How To Grow Wealth Through Property - September 2022
September 26, 2022 / Written by Rich Harvey
By Rich Harvey, CEO & Founder, propertybuyer.com.au
In these tumultuous economic times, it can be difficult knowing which way to turn when it comes to financial decisions.
Money in the bank continues to stagnate with lousily low interest rates on term deposits despite recent increases announced by the RBA.
Share investments have been a rollercoaster of anxiety too.
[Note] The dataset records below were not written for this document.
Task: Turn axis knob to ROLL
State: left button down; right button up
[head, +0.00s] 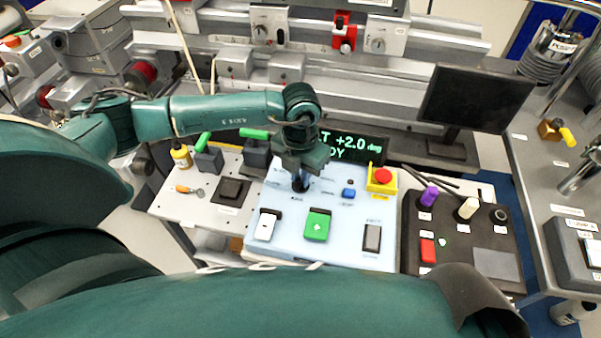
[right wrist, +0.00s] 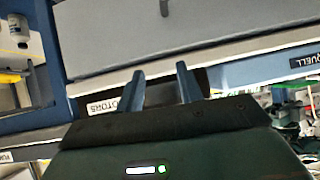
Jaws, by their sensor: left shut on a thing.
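The axis knob is mostly hidden under my left gripper (head: 300,184), which points down at the upper left of the light blue control panel (head: 340,192). The gripper is shut on the knob; its pointer direction cannot be made out. Small labels lie around it, too small to read. The display (head: 350,148) behind the panel shows green text, partly covered by my arm, with "+2.0 deg" readable. My right gripper (right wrist: 160,88) shows in the right wrist view with its fingers apart and nothing between them, away from the panel.
A monitor (head: 475,97) stands behind.

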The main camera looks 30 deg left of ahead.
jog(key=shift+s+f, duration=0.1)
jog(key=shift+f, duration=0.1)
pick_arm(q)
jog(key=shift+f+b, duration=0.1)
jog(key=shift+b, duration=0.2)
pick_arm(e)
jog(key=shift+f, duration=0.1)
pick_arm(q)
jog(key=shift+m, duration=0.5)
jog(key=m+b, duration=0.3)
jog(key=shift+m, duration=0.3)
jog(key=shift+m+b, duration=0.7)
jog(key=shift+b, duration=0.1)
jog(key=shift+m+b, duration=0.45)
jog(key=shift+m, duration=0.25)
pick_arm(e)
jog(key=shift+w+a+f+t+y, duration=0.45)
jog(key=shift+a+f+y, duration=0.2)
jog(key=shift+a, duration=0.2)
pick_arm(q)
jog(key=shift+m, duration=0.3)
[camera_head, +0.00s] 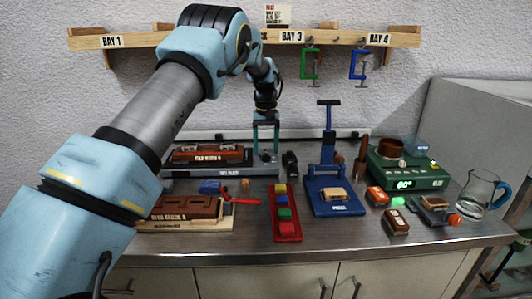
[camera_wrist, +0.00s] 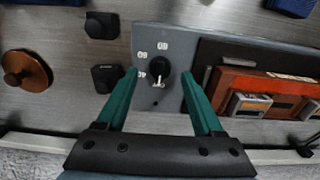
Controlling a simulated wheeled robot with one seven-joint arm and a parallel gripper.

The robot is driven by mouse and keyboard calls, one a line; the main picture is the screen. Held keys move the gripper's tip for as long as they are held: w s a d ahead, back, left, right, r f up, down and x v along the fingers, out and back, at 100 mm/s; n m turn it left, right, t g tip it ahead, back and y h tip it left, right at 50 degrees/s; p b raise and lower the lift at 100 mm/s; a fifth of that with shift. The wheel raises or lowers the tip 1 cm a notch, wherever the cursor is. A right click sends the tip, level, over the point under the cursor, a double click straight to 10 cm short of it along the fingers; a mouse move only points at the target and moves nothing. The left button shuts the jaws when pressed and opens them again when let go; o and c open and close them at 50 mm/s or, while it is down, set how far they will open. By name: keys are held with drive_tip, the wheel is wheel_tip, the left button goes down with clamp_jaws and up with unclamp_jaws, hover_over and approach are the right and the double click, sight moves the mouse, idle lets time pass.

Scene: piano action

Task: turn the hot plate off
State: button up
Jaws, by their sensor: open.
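The hot plate is a low grey slab (camera_head: 228,173) at the back left of the bench. A brown block with a red-brown top lies on its left part. In the wrist view the grey panel (camera_wrist: 205,46) of the hot plate carries a black round knob (camera_wrist: 158,66) with numbers around it. The knob's white mark points down in the picture; the exact setting is hard to read. My gripper (camera_head: 265,150) is open above the right end of the hot plate. In the wrist view its two green fingers (camera_wrist: 159,76) stand either side of the knob, apart from it.
A blue press (camera_head: 335,203) stands right of the hot plate, with small black pieces (camera_head: 290,163) between. A red tray (camera_head: 287,229) of coloured blocks lies in front. A green heater (camera_head: 408,176) and a glass jug (camera_head: 478,196) are at the right.

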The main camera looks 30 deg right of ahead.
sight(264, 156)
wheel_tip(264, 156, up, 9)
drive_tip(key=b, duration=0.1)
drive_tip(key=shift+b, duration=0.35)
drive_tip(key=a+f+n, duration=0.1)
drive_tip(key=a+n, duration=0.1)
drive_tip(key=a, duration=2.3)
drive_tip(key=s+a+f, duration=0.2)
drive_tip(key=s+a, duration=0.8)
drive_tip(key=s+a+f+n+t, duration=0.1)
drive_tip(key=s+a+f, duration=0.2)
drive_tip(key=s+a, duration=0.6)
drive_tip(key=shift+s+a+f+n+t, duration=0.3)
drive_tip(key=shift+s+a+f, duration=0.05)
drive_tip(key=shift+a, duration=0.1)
Good news delivers soaring highs, only for the announcement of some lousy economic metric to cause ASX indexes to plummet.
Even real estate has proved a tough short-term trial for many, especially those who may have overextended their borrowing capacity at the end of last year and are now dealing with higher repayments.
But the key to investment is about having a long-term perspective – and there’s no doubt under that criterion, property comes up trumps.
Why property?
So, why does property deliver the best option for investors?
Primarily because history shows it’s a long-term proposition where consistency and commitment pay exceptional low risk returns.
If you secure the right kind of asset as soon as your finances allow, and can comfortably commit a certain amount of your available income toward holding that investment, then time in the market will reward you handsomely.
While real estate values are subject to short-term market fluctuations, those swings and roundabouts tend to be less dramatic than with other asset classes. Stocks and shares rise and fall in an extraordinary fashion and don’t get me started on things like crypto!
Yet ask any long-term property market investor and they’ll tell you that assets with the right fundamentals are long-term winners. If you hold your investment for at least one to three property cycles, the net result will be excellent.
I’ve also been asked whether people should pay down their home loan before investing. Clearing your home loan is a great idea but it isn’t always the most prudent choice on where to assign excess funds. Yes, I think you should have a manageable home loan commitment. However, it’s also important to think about the opportunity cost of devoting all your efforts toward paying down the home verses investing in a great property asset.
If you can dedicate some of your income toward a property investment delivering the right mix of rent and capital gains potential, then it can be worthwhile locking in that investment while still servicing a home loan.
The main problem with waiting to invest in property until you pay off your home loan is that this typically happens in your 50’s, which means that you have much less time to get the major benefit of capital growth. Let’s say you start buying your first home at age 25, then you are forfeiting at least 2 and half property cycles of solid growth. With careful planning and budgeting it is possible to pay off a home loan AND buy an investment property.
When should I invest?
So, if property delivers excellent long-term upsides, when is the ideal time to invest?
The answer lays in understanding your personal circumstances and stage of life.
Young singles and families often focus their finances on saving for a home deposit, which I applaud. Owning a home and paying down the loan not only keeps you and yours away from the ever-tightening rental market, it also provides an increasing foundation of equity. The inevitable long-term increase in your home’s value, tied in with your regularly repayments, delivers a growing cache of wealth to be utilised in the future.
The one piece of advice I would add here is to think about the long-term plans for that first purchase. Most homebuyers will look to upgrade as their family grows. So, think ahead and consider perhaps buying a home that could be easily turned into an investment one day.
Of course, if you are past this first homeowner stage, you should definitely be parking excess funds in an investment that will maximise your returns and boost your personal wealth.
The first thing you should do is look at your available resources, determine some achievable future goals and map out a path to building your wealth.
Work out (perhaps with the help of a qualified financial advisor or mortgage broker) what income you have left over each month after paying essential outgoings such as mortgage, groceries, utilities and other costs.
This excess amount will be a commitment toward your goals.
With this in hand, again consult with your advisors to determine what property types, locations and price points will deliver the necessary rental income and capital gains to suit your plan. Choosing the right asset takes you toward your ultimate goal in a stress-free way.
This is where your buyers’ advocate comes to the fore. Securing the ideal asset for your investment strategy is where we shine. Relying on a professional with the skills to unearth and negotiate on your behalf not only removes the anxiety and mitigates the risks, it also help you retire in a healthy financial position far sooner than you imagine.